Thursday, September 18, 2014

Why Keynes' Advice To The MacMillan Committee Was Rejected

The MacMillan Committee was formed during the Great Depression to discuss policies that might improve the employment situation in England.  Keynes told the committee that the government should increase its spending in order to compensate for the decline in private spending.  His advice was rejected.  A book about Keynes was recently published which explains why his advice fell on deaf ears. This article draws a parallel to the current situation in the eurozone.

Keynes had written a popular book which was critical of the Versailles Treaty. That placed him outside of the establishment, but his presentation was less coherent than it might have been because it conflicted with his argument against the Versailles Treaty and a return to the Gold Standard.  The Committee believed that an increase in government spending would "crowd out" private spending.  Its members could not understand why wages did not deflate in response to the labor surplus.  That would make English products more competitive and restore employment.  Britain had already agreed to return to the gold standard and it was not interested in currency deflation which would also have the effect of reducing the cost of British exports.  Wage deflation was its preferred policy but wages were "sticky".
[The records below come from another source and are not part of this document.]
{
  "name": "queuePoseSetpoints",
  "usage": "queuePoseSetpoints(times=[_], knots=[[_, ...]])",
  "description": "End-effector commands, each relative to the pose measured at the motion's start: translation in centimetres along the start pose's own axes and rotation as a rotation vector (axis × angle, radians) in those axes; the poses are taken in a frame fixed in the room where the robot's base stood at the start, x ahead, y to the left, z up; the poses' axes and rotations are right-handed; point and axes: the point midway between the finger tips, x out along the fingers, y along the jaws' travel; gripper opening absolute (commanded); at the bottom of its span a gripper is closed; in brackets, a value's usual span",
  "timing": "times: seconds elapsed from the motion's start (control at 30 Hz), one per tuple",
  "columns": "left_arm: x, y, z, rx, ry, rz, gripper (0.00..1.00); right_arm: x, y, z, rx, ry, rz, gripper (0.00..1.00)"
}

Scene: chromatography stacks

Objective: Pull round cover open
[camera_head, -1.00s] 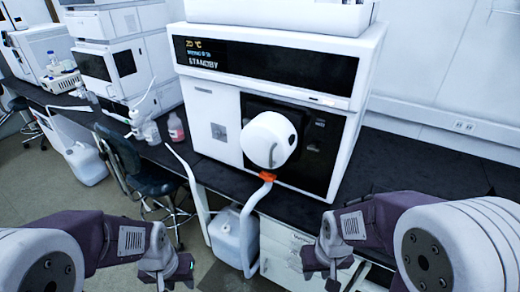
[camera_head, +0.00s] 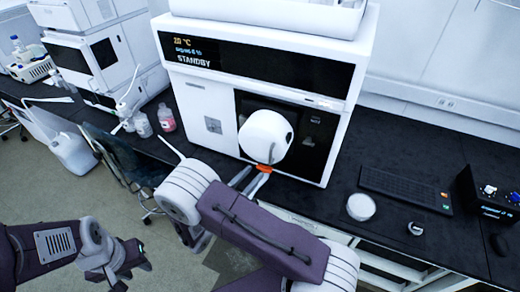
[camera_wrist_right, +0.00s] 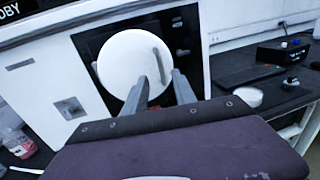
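The round cover (camera_head: 266,136) is a white drum-like disc on the dark front panel of a white instrument. It also fills the upper left of the right wrist view (camera_wrist_right: 122,68), with a pale grey vertical bar or slot (camera_wrist_right: 160,60) near its right side. My right gripper (camera_head: 251,178) is open and empty, just below the cover in the head view. In the right wrist view its two fingers (camera_wrist_right: 159,80) are apart and overlap the cover's lower right edge; contact cannot be told. My left gripper (camera_head: 128,268) hangs low at the left, away from the instrument; its opening is unclear.
The instrument (camera_head: 207,90) shows a STANDBY display. Small bottles (camera_head: 166,117) stand to its left. A keyboard (camera_head: 405,188), a round white lid-like object (camera_head: 361,207) and a black box (camera_head: 487,196) lie on the dark bench at right. A blue chair (camera_head: 125,160) stands below the bench.

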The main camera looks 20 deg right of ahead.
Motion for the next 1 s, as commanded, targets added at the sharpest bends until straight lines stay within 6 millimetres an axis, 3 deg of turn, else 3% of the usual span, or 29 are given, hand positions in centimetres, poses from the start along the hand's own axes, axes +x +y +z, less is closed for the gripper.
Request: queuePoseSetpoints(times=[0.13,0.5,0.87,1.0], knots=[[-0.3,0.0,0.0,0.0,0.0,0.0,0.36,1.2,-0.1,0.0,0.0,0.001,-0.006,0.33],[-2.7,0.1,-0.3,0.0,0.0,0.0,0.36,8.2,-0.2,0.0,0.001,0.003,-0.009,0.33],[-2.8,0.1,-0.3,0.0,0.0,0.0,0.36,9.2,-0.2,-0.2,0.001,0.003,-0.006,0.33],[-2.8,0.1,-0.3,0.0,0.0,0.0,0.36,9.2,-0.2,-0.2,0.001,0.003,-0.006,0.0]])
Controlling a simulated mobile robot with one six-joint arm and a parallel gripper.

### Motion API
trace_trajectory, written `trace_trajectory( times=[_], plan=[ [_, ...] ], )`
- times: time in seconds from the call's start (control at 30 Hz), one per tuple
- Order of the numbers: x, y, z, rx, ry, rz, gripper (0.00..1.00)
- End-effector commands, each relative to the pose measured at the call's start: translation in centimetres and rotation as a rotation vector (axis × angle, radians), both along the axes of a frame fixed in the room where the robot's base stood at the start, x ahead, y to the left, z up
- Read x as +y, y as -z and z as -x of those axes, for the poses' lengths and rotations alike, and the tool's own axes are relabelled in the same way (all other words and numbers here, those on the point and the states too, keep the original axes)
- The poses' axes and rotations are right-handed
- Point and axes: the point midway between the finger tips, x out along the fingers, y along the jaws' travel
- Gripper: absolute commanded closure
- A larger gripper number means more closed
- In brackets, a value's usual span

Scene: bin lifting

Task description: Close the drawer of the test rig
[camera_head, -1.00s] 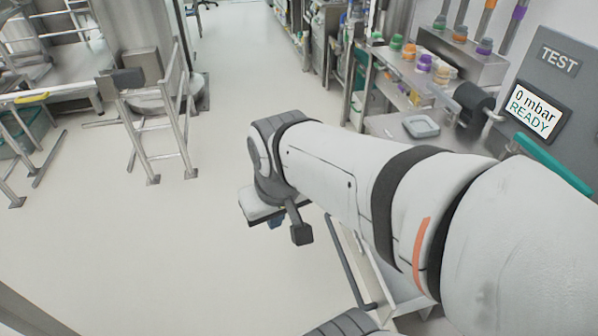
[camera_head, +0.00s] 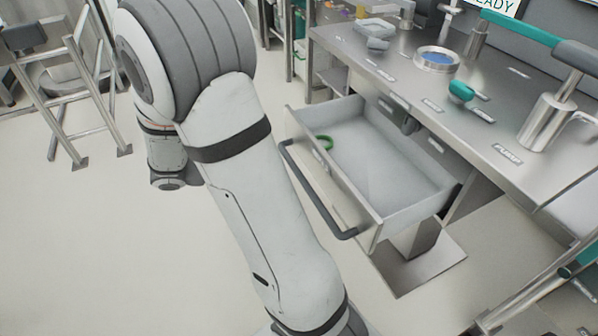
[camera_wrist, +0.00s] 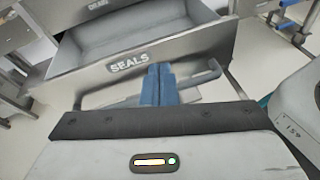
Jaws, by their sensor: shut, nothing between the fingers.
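The drawer (camera_head: 385,170) of the test rig (camera_head: 500,150) stands pulled out below the steel worktop in the head view. A dark bar handle (camera_head: 315,195) runs along its front. In the wrist view the drawer front (camera_wrist: 185,45) bears the label SEALS, and part of the handle (camera_wrist: 208,78) shows at the right of my fingers. My gripper (camera_wrist: 158,72) has its blue fingers together and empty, pointing at the drawer front just below the label. The fingers overlap the handle in that view; I cannot tell whether they touch it. The head view does not show my fingers.
The worktop holds a steel dish (camera_head: 436,60), a teal knob (camera_head: 461,92) and a metal cylinder (camera_head: 545,122) with a lever. A metal step stand (camera_head: 75,95) is at the left. The floor before the drawer is clear.

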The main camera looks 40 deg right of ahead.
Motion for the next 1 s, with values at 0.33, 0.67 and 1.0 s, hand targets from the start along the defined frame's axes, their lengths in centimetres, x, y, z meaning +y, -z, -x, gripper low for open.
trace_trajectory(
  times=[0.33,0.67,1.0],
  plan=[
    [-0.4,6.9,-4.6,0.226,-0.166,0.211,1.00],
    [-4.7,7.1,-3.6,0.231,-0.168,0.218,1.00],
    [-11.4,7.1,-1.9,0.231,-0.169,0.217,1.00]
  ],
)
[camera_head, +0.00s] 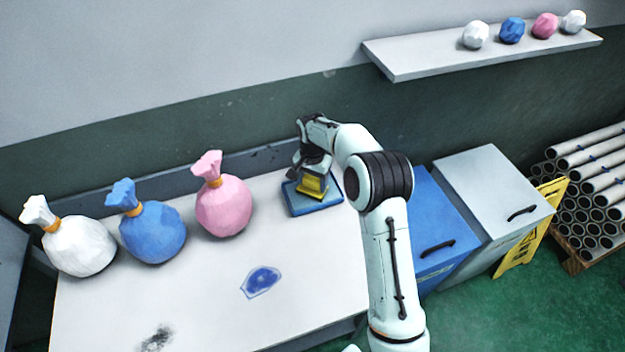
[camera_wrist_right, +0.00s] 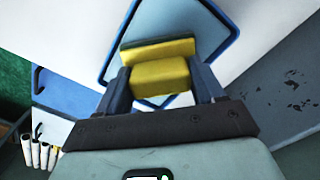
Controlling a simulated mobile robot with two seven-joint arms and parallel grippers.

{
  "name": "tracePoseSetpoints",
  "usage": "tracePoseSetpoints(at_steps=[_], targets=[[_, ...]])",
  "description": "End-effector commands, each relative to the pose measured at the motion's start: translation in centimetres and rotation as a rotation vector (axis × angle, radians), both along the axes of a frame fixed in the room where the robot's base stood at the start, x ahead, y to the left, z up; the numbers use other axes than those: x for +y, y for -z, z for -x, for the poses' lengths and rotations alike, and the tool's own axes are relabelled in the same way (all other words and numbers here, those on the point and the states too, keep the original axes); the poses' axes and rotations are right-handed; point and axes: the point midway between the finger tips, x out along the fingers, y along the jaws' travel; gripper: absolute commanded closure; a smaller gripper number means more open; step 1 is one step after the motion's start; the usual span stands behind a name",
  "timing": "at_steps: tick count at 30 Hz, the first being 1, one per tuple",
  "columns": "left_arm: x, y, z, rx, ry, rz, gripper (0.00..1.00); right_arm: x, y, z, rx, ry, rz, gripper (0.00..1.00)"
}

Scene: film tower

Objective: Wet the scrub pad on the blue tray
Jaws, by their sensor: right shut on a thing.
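My right gripper (camera_head: 313,170) is shut on the yellow scrub pad (camera_head: 312,187), over the blue tray (camera_head: 316,208) at the back right of the white table. In the right wrist view, the gripper's two dark fingers clasp the sides of the pad (camera_wrist_right: 160,78), which has a darker olive layer at its far face. The tray's blue rim (camera_wrist_right: 227,50) shows behind the pad there. I cannot tell whether the pad touches the tray's bottom. Any water in the tray is not clear to see. My left gripper is not in view.
White (camera_head: 82,247), blue (camera_head: 153,233) and pink (camera_head: 224,206) tied bags stand along the table's back left. A blue stain (camera_head: 261,281) and a dark smudge (camera_head: 157,338) mark the tabletop (camera_head: 210,290). A blue bin (camera_head: 437,222) stands to the right. The table's middle is otherwise clear.

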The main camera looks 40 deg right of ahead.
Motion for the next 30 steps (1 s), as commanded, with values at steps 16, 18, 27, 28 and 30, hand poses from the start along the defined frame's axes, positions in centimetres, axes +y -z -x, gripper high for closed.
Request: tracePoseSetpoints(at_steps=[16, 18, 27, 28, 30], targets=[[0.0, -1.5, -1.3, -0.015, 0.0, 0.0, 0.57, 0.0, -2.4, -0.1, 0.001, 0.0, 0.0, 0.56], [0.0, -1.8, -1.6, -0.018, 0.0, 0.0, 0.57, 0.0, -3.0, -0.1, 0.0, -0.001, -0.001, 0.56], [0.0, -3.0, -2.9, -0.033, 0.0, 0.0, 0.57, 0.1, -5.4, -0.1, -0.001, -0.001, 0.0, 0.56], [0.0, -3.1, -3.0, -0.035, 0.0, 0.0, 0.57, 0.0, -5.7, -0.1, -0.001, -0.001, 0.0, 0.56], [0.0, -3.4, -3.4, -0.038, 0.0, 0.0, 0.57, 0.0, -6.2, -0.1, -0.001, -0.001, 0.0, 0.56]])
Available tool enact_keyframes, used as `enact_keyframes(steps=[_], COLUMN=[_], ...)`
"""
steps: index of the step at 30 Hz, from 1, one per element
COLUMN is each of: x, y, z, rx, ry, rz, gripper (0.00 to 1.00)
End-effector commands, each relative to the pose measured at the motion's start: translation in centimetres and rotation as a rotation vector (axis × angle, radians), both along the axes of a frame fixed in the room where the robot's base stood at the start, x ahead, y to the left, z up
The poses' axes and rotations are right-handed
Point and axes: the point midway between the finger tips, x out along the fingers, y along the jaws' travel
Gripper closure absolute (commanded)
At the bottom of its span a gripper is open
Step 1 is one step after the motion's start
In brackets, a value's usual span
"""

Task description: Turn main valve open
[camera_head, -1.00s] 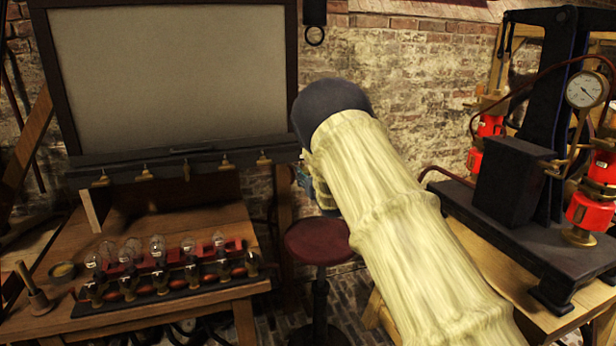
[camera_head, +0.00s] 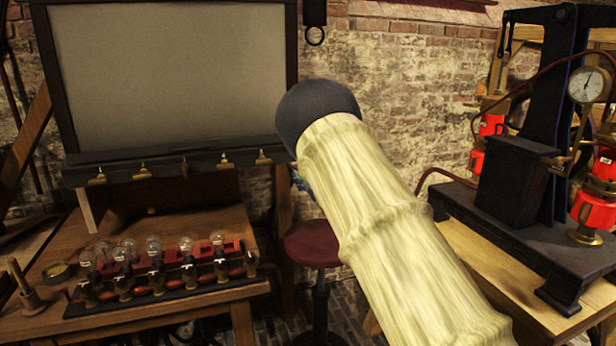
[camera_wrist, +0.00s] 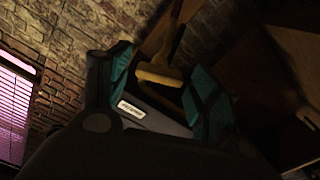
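My gripper (camera_wrist: 157,88) shows in the wrist view with its two teal-padded fingers spread apart. Between and beyond them is a tan T-shaped handle (camera_wrist: 158,76) with a shaft rising from its bar. I cannot tell whether this is the main valve. Below the handle is a grey surface with a white label (camera_wrist: 131,109), its writing too small to read. A clear gap shows between the handle and the left finger; contact with the right finger cannot be told. In the head view my pale-sleeved arm hides most of the gripper.
A black press (camera_head: 515,180) with a round gauge (camera_head: 586,85) and red cylinders (camera_head: 593,208) stands on the right bench. A wooden table (camera_head: 190,219) with several glass bulbs (camera_head: 154,245) is at left, beneath a grey board (camera_head: 170,75). A red stool (camera_head: 312,245) stands between.

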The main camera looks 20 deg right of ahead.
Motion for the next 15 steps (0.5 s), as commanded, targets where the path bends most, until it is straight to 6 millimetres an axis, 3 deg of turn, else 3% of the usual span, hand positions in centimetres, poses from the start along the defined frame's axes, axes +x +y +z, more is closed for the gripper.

Five years later, Keynes wrote his General Theory which made a case against wage deflation and a more coherent argument for an increase in government spending during recessions.  Support for his theory increased after WWll when government military spending lifted the US economy out of recession.  It has fallen out of favor in recent years, and a new orthodoxy has replaced it in the eurozone which is similar to the situation that existed in England during the Great Depression.  The euro functions like the gold standard.  Nations in recession cannot deflate their currencies to become more competitive.  The alternative forced upon them is to deflate wages.  That is not politically easy and it has the effect of reducing domestic demand.  It is supported, however, by a powerful ideology which is insensitive to the available evidence.  Eurozone unemployment remains high, and price levels are well below the target inflation rate of 2%.